■ Exercise directions ■
Copy exactly the block of lines between the one containing "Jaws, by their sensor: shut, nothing" and the one containing "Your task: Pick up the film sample", inclusive.

■ Data supplied ■
## BEGIN
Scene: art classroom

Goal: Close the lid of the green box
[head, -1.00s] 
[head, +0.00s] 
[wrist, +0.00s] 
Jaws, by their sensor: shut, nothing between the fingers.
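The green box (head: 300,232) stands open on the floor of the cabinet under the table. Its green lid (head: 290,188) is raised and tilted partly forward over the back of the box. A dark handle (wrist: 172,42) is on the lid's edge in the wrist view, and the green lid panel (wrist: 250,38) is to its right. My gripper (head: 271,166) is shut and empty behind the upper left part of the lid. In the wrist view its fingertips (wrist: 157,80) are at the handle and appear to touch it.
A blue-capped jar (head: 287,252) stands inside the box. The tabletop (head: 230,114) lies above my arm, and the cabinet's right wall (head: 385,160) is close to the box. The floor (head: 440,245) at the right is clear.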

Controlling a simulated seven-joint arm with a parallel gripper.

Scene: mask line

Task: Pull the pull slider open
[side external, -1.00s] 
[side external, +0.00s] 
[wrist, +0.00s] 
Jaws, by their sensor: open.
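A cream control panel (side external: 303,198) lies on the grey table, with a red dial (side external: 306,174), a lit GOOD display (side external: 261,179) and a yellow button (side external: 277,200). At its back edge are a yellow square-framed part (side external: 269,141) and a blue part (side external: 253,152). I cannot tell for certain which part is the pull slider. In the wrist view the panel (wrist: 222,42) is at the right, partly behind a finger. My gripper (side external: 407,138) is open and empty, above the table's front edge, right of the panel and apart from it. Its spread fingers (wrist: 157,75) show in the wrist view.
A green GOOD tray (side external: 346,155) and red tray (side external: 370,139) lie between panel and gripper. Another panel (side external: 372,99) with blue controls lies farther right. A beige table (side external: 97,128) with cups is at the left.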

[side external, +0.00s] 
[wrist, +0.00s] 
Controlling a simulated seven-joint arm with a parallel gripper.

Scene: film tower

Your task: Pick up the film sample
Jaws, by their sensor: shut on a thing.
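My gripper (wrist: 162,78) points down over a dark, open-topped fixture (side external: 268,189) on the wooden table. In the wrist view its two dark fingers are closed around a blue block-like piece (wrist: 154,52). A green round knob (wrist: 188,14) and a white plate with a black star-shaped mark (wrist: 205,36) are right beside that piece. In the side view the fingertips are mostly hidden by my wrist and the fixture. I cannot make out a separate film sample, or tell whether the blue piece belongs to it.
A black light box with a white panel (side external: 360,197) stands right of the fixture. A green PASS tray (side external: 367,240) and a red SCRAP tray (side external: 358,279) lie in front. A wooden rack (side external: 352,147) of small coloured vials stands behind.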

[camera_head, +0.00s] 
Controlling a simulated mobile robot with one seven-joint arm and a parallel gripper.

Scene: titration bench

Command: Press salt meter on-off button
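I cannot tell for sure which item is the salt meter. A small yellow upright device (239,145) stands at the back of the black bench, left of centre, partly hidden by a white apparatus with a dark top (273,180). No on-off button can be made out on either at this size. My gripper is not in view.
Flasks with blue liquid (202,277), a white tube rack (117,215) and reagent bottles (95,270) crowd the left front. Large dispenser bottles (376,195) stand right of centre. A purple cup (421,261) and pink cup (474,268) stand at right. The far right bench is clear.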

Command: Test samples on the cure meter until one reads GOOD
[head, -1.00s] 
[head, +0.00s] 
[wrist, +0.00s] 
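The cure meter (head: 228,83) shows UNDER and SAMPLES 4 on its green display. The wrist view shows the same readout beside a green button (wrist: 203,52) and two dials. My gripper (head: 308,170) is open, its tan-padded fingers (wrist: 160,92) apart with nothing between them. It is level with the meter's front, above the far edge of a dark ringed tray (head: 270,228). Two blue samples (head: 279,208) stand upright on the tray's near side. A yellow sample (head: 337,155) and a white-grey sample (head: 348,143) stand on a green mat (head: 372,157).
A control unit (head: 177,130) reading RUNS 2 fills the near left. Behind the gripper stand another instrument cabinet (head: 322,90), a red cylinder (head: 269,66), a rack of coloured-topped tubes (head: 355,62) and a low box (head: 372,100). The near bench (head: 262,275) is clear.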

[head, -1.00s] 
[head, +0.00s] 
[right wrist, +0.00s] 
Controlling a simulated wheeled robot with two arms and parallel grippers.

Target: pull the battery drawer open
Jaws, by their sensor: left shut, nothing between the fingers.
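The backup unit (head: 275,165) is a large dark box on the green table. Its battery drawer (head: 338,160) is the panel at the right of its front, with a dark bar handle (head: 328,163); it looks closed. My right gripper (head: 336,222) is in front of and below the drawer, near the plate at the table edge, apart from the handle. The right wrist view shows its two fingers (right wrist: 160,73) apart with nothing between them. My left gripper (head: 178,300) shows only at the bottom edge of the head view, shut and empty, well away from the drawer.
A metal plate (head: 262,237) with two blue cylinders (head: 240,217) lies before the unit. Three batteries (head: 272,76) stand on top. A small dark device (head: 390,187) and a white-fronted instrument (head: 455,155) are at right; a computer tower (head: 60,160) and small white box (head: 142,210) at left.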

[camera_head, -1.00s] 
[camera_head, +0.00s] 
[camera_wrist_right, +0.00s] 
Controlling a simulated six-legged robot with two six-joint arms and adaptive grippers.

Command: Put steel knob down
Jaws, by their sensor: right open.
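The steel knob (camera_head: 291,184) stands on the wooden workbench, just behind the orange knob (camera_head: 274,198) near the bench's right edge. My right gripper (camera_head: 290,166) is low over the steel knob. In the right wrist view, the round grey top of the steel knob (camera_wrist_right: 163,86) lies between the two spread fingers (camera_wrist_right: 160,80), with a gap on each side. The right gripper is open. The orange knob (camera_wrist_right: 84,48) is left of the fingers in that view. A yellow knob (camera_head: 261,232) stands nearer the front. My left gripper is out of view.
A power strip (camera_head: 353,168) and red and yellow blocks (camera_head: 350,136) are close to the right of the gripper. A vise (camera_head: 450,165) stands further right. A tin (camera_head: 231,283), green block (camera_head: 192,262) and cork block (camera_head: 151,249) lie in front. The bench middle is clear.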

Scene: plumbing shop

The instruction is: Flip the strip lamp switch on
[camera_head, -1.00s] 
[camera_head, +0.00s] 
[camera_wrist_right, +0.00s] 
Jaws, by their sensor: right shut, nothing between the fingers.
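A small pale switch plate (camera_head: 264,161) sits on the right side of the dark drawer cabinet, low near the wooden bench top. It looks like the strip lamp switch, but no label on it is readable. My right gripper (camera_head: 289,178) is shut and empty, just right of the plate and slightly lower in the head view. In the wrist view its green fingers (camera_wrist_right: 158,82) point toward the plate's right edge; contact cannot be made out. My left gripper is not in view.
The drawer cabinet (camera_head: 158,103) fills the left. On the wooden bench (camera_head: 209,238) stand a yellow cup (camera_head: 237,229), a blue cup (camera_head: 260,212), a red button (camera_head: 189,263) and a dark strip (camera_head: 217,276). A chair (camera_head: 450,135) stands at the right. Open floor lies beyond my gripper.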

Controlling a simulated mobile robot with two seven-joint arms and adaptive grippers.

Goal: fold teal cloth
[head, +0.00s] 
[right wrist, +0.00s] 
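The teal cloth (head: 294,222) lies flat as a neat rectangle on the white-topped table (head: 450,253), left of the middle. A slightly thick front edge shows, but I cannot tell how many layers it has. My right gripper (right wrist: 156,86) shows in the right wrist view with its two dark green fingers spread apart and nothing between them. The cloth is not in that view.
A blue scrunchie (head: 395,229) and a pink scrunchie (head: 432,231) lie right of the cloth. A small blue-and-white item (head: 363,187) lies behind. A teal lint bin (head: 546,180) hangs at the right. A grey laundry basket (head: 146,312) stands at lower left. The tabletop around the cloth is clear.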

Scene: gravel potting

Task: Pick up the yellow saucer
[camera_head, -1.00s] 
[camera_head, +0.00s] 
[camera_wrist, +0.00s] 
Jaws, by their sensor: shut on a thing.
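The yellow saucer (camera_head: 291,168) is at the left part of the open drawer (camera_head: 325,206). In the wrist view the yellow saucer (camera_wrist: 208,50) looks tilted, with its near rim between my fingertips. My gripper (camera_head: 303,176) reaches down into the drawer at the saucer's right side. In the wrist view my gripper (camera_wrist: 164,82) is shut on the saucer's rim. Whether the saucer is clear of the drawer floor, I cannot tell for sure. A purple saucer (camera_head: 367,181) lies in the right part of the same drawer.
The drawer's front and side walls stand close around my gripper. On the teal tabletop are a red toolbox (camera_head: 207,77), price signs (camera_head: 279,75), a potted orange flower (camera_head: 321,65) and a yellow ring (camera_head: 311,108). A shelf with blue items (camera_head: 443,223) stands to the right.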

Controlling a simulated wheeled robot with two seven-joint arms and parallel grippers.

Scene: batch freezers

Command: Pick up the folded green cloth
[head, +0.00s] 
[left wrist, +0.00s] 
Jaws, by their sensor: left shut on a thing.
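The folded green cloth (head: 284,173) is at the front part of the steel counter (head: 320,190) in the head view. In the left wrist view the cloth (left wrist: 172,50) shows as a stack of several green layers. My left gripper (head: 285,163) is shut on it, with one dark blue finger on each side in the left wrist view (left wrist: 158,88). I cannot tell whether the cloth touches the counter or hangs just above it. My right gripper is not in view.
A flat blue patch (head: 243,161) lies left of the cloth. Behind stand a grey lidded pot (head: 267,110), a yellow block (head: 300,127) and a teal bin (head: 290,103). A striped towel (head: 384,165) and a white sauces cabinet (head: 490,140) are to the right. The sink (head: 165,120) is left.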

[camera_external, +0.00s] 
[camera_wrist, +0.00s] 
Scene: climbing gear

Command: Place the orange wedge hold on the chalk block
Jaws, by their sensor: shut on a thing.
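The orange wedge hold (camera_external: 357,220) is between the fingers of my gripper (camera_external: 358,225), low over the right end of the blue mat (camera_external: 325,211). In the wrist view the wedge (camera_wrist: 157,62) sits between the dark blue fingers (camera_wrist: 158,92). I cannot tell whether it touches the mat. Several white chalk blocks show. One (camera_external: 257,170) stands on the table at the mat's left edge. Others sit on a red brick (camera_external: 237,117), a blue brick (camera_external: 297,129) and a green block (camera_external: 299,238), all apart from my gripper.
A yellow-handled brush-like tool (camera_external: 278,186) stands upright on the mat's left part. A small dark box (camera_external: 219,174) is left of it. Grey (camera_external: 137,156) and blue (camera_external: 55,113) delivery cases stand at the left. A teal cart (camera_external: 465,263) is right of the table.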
## END
■ Right answer ■
Jaws, by their sensor: shut, nothing between the fingers.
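The green box (head: 300,232) stands open on the floor of the cabinet under the table. Its green lid (head: 290,188) is raised and tilted partly forward over the back of the box. A dark handle (wrist: 172,42) is on the lid's edge in the wrist view, and the green lid panel (wrist: 250,38) is to its right. My gripper (head: 271,166) is shut and empty behind the upper left part of the lid. In the wrist view its fingertips (wrist: 157,80) are at the handle and appear to touch it.
A blue-capped jar (head: 287,252) stands inside the box. The tabletop (head: 230,114) lies above my arm, and the cabinet's right wall (head: 385,160) is close to the box. The floor (head: 440,245) at the right is clear.

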Controlling a simulated seven-joint arm with a parallel gripper.

Scene: mask line

Task: Pull the pull slider open
[side external, -1.00s] 
[side external, +0.00s] 
[wrist, +0.00s] 
Jaws, by their sensor: open.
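A cream control panel (side external: 303,198) lies on the grey table, with a red dial (side external: 306,174), a lit GOOD display (side external: 261,179) and a yellow button (side external: 277,200). At its back edge are a yellow square-framed part (side external: 269,141) and a blue part (side external: 253,152). I cannot tell for certain which part is the pull slider. In the wrist view the panel (wrist: 222,42) is at the right, partly behind a finger. My gripper (side external: 407,138) is open and empty, above the table's front edge, right of the panel and apart from it. Its spread fingers (wrist: 157,75) show in the wrist view.
A green GOOD tray (side external: 346,155) and red tray (side external: 370,139) lie between panel and gripper. Another panel (side external: 372,99) with blue controls lies farther right. A beige table (side external: 97,128) with cups is at the left.

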[side external, +0.00s] 
[wrist, +0.00s] 
Controlling a simulated seven-joint arm with a parallel gripper.

Scene: film tower

Your task: Pick up the film sample

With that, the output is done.